Begin
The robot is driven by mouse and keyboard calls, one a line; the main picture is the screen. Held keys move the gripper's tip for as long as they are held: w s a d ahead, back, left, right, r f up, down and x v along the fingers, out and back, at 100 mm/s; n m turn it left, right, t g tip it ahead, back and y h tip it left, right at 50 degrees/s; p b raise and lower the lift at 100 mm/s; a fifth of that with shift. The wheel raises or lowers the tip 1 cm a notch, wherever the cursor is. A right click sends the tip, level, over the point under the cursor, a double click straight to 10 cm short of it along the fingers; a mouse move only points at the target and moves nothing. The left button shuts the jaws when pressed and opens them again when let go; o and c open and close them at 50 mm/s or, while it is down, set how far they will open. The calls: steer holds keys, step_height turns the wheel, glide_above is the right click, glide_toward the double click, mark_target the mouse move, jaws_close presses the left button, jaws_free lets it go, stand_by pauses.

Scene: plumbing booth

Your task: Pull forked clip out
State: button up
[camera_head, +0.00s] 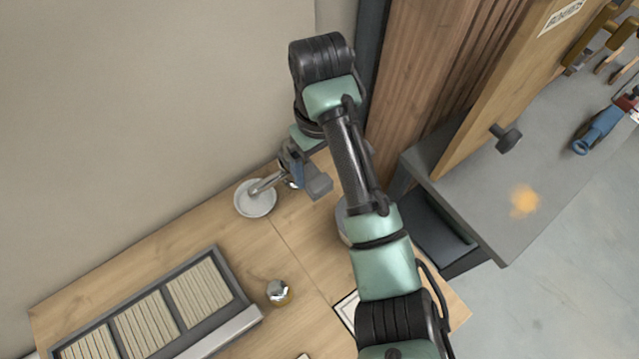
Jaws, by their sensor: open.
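My gripper (303,179) is at the end of my green and black arm, over the back of the wooden table. It is open, and its jaws are small and partly hidden by my own wrist. It is just right of a metal spout-like fitting (265,186), which rises from a round white dish or base (255,203). I cannot tell whether the jaws touch the fitting. I cannot make out the forked clip; it is too small or hidden behind my gripper.
The wooden table (240,236) carries a grey slatted tray (228,333) at front left and a small metal-topped piece (278,292). A wall is behind. Wooden panels (425,75) and a grey bench (540,165) with a blue tool (598,131) are at right.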

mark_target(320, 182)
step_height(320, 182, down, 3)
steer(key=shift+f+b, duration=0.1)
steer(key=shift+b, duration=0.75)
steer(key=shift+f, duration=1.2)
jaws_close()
End
→ **PROBLEM REQUIREMENTS**:
Reproduce the data verbatim. Do not carry any picture into the copy.

→ **TASK OUTPUT**:
The robot is driven by mouse and keyboard calls, one a line; the main picture is the screen. Held keys move the gripper's tip for as long as they are held: w s a d ahead, back, left, right, r f up, down and x v along the fingers, out and back, at 100 mm/s; n m turn it left, right, t g tip it ahead, back and y h tip it left, right at 50 degrees/s; p b raise and lower the lift at 100 mm/s; a fifth of that with shift. The wheel raises or lowers the tip 1 cm a notch, wherever the cursor is. A right click sends the tip, level, over the point under the cursor, a double click straight to 10 cm short of it along the fingers; a mouse move only points at the target and moves nothing. The left button shuts the jaws when pressed and opens them again when let go; o and c open and close them at 50 mm/s or, while it is down, set how far they will open. The calls: steer holds keys, step_height turns the wheel, glide_above is the right click, glide_toward the double click, mark_target the mouse move, jaws_close presses the left button, jaws_free lets it go, stand_by pauses.

Scene: plumbing booth

Your task: Pull forked clip out
State: button up
[camera_head, +0.00s] 
Jaws, by their sensor: open.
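My gripper (303,179) is at the end of my green and black arm, over the back of the wooden table. It is open, and its jaws are small and partly hidden by my own wrist. It is just right of a metal spout-like fitting (265,186), which rises from a round white dish or base (255,203). I cannot tell whether the jaws touch the fitting. I cannot make out the forked clip; it is too small or hidden behind my gripper.
The wooden table (240,236) carries a grey slatted tray (228,333) at front left and a small metal-topped piece (278,292). A wall is behind. Wooden panels (425,75) and a grey bench (540,165) with a blue tool (598,131) are at right.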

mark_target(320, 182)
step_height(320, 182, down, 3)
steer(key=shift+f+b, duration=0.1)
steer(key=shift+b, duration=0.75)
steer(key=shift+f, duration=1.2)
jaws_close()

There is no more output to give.